Accurate SOC estimation relies on high-quality training data, typically comprising voltage, current, temperature, and historical SOC values. Key considerations include:

- **Data Collection:** Lab-grade cycling tests under varying temperatures and load profiles are essential. Public datasets like NASA’s battery aging dataset or the University of Maryland’s battery group data are widely used.
- **Feature Selection:** Relevant features include terminal voltage, charge/discharge current, internal resistance, and temperature gradients. Time-series features like moving averages or differential voltage analysis improve model performance.
- **Data Preprocessing:** Normalization (e.g., Min-Max scaling) ensures consistent input ranges. Noise reduction techniques like Kalman filtering or wavelet transforms enhance signal quality.

### Validation Metrics and Model Performance

Common metrics for evaluating SOC estimation models include:

- **Root Mean Square Error (RMSE):** Measures deviation between predicted and actual SOC. Lower RMSE indicates better accuracy.
- **Mean Absolute Error (MAE):** Provides average error magnitude, useful for assessing robustness.
- **R-squared (R²):** Indicates how well the model explains variance in SOC data.

For example, an LSTM model trained on EV battery data achieved an RMSE of 1.2% and MAE of 0.8%, outperforming EKF-based methods which showed RMSE values above 3% under dynamic loads.

### Challenges in ML-Based SOC Estimation

Despite their advantages, ML methods face several challenges:

- **Dataset Bias:** Limited operational conditions (e.g., narrow temperature ranges) in training data reduce generalization. Transfer learning or synthetic data augmentation can mitigate this.
- **Overfitting:** Complex models like deep neural networks may overfit small datasets. Regularization techniques (dropout, L2 penalty) and cross-validation are essential.
- **Real-Time Deployment:** Computational complexity of deep learning models can hinder edge deployment. Pruning and quantization techniques reduce model size for embedded BMS hardware.

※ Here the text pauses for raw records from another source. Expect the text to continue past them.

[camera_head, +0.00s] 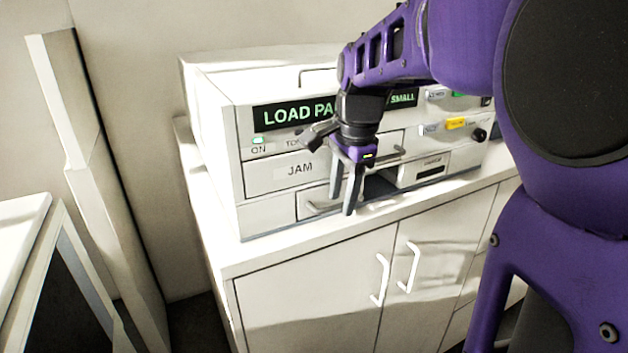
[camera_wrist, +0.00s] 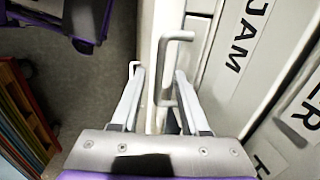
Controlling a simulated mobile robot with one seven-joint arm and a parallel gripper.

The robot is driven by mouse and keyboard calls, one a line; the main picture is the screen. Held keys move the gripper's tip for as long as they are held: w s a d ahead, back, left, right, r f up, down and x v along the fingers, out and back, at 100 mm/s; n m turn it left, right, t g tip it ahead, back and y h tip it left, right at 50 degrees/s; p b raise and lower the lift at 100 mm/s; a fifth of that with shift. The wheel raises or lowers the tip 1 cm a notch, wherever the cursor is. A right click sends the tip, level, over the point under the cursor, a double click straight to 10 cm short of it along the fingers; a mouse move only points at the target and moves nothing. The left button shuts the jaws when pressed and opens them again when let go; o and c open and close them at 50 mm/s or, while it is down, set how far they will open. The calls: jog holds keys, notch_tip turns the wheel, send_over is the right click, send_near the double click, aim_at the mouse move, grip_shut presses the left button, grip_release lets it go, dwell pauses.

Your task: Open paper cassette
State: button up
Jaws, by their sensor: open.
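The white machine (camera_head: 222,150) stands on a white cabinet and shows a partly covered "LOAD PA… SMALL" display (camera_head: 290,113). Low on its front, under the JAM panel (camera_head: 300,170), is a drawer front with a grey bar handle (camera_head: 322,209), which looks like the paper cassette. My gripper (camera_head: 343,203) is open and empty in front of that drawer, beside the handle's right end. In the wrist view the handle (camera_wrist: 177,37) lies ahead, between the lines of my two fingers (camera_wrist: 160,75). I cannot tell whether a finger touches it. My arm hides part of the machine's front.
A dark opening (camera_head: 381,186) and another labelled panel (camera_head: 424,170) lie right of the drawer. The cabinet doors (camera_head: 315,285) below have two upright white handles. A narrow strip of cabinet top runs before the machine. A white table (camera_head: 22,225) stands at left.

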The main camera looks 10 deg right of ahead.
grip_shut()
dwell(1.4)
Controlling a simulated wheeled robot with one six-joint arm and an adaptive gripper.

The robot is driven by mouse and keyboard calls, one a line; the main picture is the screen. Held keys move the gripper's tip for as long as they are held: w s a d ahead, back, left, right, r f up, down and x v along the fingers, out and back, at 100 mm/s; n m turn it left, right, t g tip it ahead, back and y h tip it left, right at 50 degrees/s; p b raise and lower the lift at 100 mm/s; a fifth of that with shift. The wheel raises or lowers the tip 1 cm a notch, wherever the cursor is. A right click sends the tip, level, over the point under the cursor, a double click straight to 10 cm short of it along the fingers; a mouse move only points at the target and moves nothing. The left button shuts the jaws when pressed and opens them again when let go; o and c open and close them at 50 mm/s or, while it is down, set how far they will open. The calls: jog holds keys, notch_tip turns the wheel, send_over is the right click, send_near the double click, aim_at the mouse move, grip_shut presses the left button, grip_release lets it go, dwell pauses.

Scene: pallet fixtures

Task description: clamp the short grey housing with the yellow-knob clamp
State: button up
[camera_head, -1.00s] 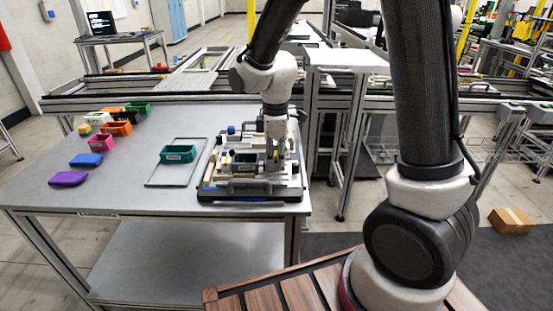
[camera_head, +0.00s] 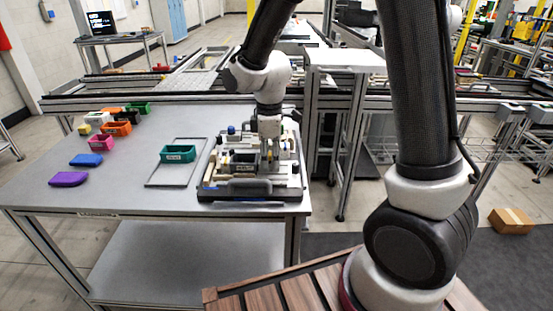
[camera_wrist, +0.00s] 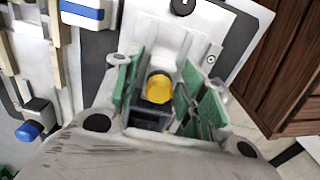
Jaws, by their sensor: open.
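The yellow-knob clamp (camera_wrist: 159,88) shows its round yellow knob in the wrist view, between the two green finger pads of my gripper (camera_wrist: 164,78). My gripper is open, with a pad on either side of the knob; I cannot tell whether either touches it. In the head view my gripper (camera_head: 270,157) points down over the right part of the fixture pallet (camera_head: 250,190). A small grey block (camera_head: 244,168) sits on the pallet, left of my gripper. I cannot tell for sure whether it is the short grey housing. My wrist and fingers hide part of the clamp.
A blue knob (camera_wrist: 28,131) stands at the lower left in the wrist view. A teal bin (camera_head: 178,154) sits on a grey tray (camera_head: 158,181) left of the pallet. Several coloured bins stand farther left. The table's front middle (camera_head: 115,195) is clear.

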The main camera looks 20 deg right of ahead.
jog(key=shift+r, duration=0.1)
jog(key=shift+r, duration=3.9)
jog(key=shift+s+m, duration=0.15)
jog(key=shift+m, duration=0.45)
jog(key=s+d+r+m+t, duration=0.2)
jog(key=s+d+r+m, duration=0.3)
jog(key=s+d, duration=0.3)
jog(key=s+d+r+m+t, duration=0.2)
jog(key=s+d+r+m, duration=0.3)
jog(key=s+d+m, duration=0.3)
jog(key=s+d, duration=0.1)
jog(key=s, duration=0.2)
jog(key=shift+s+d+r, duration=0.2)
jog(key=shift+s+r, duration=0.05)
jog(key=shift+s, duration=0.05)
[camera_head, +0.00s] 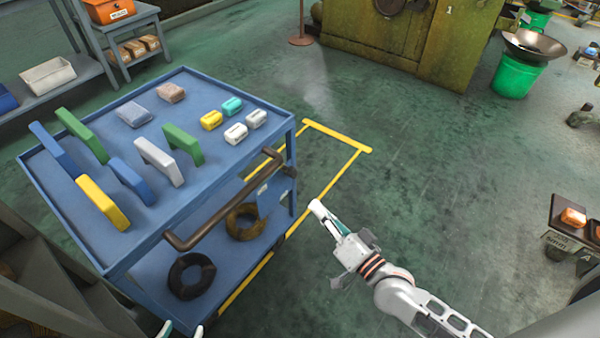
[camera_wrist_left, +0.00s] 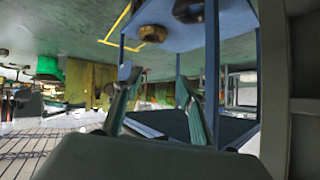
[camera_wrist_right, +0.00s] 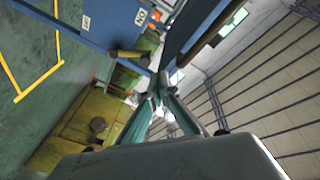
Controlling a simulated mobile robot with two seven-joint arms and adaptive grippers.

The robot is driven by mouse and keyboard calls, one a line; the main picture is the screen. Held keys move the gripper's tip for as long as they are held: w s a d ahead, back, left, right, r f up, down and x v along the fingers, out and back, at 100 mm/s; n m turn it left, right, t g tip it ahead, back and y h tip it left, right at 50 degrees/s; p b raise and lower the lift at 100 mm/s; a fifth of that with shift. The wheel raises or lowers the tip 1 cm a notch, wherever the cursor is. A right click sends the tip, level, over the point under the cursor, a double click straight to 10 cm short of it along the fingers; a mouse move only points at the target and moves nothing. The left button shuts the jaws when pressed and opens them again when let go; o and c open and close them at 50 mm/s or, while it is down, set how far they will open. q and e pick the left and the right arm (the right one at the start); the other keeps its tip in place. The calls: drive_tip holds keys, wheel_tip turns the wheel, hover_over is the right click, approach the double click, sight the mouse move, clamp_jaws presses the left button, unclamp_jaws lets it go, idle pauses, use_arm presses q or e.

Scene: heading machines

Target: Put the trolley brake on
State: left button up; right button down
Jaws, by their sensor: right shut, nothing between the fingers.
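The blue trolley (camera_head: 230,160) stands at the left in the head view, with a brown bar handle (camera_head: 215,215) along its near side. A small blue panel (camera_head: 270,194) with a white label hangs below the handle's far end. In the right wrist view the panel (camera_wrist_right: 112,30) carries two white labels, and a short yellowish bar (camera_wrist_right: 128,54) shows beside it, perhaps the brake lever. My right gripper (camera_head: 324,214) is shut and empty, right of the panel and apart from it. My left gripper (camera_head: 181,331) is open at the bottom edge near the trolley's lower shelf; its fingers (camera_wrist_left: 160,82) are apart and empty.
Several coloured blocks (camera_head: 155,158) lie on the trolley top. Two dark rings (camera_head: 191,276) are on its lower shelf. Yellow floor lines (camera_head: 335,135) run around the trolley. A green bin (camera_head: 516,75) and an olive machine (camera_head: 450,45) stand behind.

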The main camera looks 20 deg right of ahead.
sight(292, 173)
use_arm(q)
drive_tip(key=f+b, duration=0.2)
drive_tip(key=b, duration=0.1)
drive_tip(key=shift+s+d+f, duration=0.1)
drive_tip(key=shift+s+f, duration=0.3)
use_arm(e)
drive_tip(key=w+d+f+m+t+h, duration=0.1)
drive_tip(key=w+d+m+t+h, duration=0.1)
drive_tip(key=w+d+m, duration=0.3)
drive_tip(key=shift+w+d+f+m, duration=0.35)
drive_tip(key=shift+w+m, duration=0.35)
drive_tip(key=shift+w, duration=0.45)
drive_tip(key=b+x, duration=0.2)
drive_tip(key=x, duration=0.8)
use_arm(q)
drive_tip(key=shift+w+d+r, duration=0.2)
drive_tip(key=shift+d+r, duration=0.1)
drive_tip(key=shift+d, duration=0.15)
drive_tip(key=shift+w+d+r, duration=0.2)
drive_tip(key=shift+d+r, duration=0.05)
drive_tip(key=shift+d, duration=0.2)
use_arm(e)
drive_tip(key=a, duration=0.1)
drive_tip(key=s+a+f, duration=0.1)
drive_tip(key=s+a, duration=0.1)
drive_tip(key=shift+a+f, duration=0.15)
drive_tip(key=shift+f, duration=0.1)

### Comparison with Traditional Methods

Traditional SOC estimation techniques have inherent limitations:

- **Coulomb Counting:** Accumulates errors over time due to current sensor inaccuracies and capacity fade.
- **Extended Kalman Filter (EKF):** Requires precise battery models and is sensitive to noise. EKF struggles with highly nonlinear behavior in lithium-ion batteries.

ML methods overcome these issues by learning directly from data, adapting to battery aging, and handling nonlinearities without explicit model assumptions. However, they demand significant training data and computational resources.

### Case Studies

**EV Battery Management:** A major automotive manufacturer implemented an ensemble model (SVM + LSTM) for SOC estimation in their EV fleet. The hybrid approach reduced RMSE to 1.5% across diverse driving conditions, compared to 2.8% for EKF.

**Grid Storage Systems:** A grid-scale lithium-ion storage project used a random forest model to estimate SOC for frequency regulation. The model achieved MAE below 1% by incorporating historical grid load patterns and temperature variations.

### Future Directions

Advancements in ML, such as reinforcement learning for adaptive SOC estimation and federated learning for privacy-preserving data sharing, are emerging trends. Integration with digital twin technologies enables real-time battery health monitoring.

Supervised ML techniques provide a powerful framework for accurate SOC estimation, addressing limitations of traditional methods. While challenges like data quality and computational overhead persist, ongoing research and industrial adoption demonstrate their potential to enhance battery management systems.